## begin RECORDS SUPPLIED

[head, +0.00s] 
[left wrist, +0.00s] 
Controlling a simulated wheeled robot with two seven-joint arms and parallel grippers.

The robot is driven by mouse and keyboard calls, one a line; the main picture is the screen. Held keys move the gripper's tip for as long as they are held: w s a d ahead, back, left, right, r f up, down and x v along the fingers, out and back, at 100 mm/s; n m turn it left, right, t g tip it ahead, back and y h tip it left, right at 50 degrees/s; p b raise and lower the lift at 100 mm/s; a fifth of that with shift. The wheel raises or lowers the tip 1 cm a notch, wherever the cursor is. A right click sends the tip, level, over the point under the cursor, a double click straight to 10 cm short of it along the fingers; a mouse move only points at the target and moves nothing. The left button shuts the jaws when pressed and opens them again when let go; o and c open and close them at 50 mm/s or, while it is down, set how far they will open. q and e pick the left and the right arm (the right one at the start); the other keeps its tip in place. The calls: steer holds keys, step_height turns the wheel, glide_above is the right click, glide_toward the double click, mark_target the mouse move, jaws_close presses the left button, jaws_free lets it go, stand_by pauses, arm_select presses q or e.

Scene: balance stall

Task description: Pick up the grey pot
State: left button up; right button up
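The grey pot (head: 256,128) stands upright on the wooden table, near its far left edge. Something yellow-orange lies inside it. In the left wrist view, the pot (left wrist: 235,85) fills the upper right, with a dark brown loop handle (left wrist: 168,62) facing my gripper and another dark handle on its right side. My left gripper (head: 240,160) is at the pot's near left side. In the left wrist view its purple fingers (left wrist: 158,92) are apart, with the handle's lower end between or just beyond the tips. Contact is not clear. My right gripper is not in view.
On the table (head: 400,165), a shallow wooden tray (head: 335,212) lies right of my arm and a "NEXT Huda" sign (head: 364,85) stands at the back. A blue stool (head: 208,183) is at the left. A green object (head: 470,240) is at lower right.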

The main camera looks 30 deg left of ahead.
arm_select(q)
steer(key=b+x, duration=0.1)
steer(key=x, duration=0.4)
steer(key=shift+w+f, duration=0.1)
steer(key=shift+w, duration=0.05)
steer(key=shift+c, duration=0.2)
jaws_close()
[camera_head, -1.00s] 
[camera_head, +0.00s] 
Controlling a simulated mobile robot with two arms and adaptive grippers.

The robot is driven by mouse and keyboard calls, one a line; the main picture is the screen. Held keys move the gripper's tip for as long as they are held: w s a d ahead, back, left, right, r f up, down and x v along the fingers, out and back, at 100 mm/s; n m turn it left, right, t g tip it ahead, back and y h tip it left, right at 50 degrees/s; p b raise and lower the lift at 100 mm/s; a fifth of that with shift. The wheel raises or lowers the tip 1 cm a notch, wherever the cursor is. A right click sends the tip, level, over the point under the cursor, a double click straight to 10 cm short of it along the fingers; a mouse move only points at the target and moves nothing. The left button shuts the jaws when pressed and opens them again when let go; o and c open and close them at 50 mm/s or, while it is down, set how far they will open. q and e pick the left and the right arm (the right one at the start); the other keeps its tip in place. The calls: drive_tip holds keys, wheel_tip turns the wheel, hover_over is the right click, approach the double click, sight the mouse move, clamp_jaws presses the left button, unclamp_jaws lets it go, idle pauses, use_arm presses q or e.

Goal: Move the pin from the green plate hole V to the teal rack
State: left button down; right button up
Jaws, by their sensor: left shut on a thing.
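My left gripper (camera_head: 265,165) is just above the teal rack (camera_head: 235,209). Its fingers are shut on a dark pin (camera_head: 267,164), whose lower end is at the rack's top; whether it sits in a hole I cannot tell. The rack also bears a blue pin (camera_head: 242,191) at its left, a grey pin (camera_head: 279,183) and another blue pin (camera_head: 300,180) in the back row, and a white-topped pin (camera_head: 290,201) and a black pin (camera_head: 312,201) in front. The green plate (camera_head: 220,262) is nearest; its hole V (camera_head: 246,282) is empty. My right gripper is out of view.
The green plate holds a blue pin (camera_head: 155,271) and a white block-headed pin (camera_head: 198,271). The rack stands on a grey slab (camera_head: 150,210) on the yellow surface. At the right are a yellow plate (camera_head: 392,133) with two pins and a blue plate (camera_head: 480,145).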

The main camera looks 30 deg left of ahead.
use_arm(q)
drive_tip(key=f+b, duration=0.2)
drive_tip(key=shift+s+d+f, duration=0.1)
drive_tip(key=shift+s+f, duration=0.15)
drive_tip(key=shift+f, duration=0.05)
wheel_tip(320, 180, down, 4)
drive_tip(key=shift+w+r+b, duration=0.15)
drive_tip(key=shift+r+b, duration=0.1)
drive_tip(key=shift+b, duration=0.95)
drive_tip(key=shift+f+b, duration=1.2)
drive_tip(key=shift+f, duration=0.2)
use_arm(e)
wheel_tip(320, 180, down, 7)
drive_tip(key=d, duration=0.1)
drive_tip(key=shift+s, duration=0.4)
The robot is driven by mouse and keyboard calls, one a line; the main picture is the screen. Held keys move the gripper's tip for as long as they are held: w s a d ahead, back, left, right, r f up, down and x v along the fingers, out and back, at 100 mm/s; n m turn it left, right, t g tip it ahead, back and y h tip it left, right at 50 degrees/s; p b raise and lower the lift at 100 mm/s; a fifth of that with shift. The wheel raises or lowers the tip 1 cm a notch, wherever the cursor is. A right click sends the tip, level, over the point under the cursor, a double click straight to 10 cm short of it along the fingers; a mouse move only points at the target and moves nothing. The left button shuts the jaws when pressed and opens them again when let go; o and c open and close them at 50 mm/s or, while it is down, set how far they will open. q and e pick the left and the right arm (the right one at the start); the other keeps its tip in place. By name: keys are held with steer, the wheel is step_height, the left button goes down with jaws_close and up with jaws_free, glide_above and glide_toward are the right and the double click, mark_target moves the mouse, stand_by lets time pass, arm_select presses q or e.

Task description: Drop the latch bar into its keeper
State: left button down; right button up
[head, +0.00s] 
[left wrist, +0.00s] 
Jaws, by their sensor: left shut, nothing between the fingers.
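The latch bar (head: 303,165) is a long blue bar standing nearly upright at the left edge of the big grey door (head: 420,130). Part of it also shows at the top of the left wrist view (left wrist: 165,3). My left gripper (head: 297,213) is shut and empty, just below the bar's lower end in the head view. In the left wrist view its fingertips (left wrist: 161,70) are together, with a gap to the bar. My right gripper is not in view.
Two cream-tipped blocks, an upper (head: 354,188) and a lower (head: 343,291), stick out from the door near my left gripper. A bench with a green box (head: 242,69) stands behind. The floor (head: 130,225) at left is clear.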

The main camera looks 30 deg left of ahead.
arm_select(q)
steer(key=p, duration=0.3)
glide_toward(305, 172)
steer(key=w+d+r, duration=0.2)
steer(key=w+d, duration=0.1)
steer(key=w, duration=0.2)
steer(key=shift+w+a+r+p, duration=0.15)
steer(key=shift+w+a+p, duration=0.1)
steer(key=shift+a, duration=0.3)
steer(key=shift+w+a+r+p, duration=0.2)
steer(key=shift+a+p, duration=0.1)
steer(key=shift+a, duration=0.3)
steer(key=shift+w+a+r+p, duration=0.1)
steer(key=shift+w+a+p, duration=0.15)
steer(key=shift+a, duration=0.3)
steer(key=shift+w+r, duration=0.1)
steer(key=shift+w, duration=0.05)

## end RECORDS SUPPLIED
## begin RECORDS SUPPLIED

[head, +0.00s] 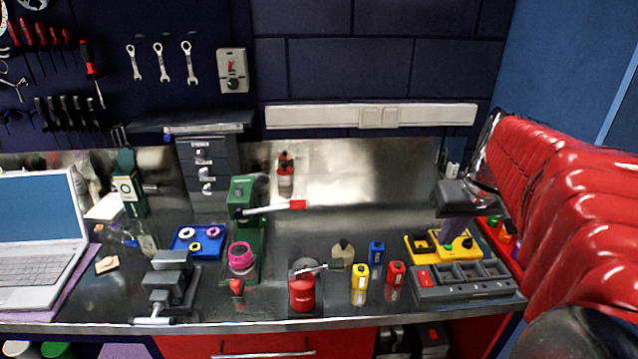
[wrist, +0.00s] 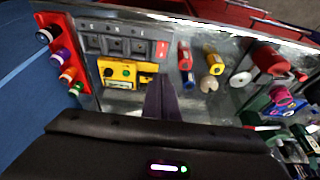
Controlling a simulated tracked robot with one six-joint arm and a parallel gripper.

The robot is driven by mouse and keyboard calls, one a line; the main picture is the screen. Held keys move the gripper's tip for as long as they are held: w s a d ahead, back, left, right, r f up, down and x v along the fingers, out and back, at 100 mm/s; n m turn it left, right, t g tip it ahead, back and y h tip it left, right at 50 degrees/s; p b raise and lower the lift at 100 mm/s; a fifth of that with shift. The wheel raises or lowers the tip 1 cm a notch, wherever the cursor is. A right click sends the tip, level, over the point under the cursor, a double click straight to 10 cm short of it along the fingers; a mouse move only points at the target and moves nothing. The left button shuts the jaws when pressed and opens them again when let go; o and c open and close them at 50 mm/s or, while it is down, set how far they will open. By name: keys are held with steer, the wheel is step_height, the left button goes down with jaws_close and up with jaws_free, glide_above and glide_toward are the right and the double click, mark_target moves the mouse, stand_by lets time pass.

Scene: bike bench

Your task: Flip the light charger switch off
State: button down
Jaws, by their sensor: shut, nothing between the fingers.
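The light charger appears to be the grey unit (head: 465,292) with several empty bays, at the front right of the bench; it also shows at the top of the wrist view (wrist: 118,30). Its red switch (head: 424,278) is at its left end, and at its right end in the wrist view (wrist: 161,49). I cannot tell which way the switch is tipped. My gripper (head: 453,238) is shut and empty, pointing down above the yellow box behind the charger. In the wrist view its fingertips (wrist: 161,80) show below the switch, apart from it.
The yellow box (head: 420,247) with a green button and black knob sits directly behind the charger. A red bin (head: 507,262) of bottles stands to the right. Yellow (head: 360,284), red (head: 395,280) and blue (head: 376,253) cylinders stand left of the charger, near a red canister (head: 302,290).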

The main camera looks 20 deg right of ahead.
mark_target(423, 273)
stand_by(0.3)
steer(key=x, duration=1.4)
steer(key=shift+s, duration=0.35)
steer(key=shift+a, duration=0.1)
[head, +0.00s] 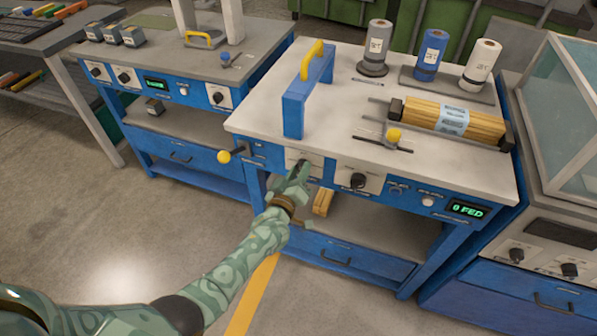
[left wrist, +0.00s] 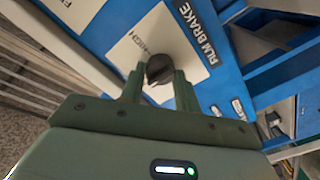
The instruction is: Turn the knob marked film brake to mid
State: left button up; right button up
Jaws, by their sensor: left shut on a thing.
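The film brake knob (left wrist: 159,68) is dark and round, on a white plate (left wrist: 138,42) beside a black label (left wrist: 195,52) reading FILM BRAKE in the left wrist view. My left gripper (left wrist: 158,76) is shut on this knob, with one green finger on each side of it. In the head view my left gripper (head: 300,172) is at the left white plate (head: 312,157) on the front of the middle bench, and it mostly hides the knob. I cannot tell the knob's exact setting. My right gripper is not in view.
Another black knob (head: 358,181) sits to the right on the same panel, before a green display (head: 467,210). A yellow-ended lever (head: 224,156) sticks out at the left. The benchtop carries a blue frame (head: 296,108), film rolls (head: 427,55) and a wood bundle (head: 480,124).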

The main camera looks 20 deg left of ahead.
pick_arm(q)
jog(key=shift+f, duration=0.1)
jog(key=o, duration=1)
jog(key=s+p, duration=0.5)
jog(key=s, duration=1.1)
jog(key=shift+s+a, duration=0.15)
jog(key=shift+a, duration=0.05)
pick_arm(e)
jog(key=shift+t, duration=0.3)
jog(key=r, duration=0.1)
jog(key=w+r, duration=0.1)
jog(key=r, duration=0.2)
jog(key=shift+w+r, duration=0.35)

## end RECORDS SUPPLIED
## begin RECORDS SUPPLIED

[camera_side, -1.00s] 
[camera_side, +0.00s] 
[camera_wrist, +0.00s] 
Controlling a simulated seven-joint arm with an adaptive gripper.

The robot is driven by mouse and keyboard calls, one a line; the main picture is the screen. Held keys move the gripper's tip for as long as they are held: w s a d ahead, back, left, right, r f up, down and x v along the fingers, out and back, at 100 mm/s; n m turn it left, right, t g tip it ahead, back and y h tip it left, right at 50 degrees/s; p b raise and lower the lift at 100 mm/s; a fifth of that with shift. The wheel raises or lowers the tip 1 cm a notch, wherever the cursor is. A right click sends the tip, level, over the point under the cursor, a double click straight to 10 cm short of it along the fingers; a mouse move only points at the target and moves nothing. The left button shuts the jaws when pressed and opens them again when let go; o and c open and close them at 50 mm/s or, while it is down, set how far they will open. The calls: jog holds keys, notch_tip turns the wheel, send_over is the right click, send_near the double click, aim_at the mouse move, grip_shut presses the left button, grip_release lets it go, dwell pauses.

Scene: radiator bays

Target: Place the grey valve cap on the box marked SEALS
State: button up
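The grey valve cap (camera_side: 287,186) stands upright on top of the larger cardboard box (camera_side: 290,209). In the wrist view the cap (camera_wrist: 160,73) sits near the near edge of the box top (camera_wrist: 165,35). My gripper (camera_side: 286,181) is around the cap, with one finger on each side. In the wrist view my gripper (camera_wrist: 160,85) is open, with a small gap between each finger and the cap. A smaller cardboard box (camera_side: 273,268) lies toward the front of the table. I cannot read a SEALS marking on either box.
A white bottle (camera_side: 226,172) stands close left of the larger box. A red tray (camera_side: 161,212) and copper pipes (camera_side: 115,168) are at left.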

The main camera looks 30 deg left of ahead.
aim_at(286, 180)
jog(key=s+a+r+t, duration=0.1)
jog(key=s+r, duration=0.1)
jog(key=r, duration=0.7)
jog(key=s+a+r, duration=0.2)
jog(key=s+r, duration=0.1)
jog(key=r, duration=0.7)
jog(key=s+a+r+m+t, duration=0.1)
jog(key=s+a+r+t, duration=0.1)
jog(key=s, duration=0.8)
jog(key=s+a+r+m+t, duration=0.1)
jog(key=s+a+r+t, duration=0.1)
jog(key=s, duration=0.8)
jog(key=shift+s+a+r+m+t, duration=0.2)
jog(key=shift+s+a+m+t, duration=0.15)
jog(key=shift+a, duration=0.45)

## end RECORDS SUPPLIED

§ **EXERCISE REQUIREMENTS**
Sift through the entries and copy every line with "grippers".

§ **RESPONSE BELOW**
Controlling a simulated wheeled robot with two seven-joint arms and parallel grippers.
Controlling a simulated mobile robot with two arms and adaptive grippers.

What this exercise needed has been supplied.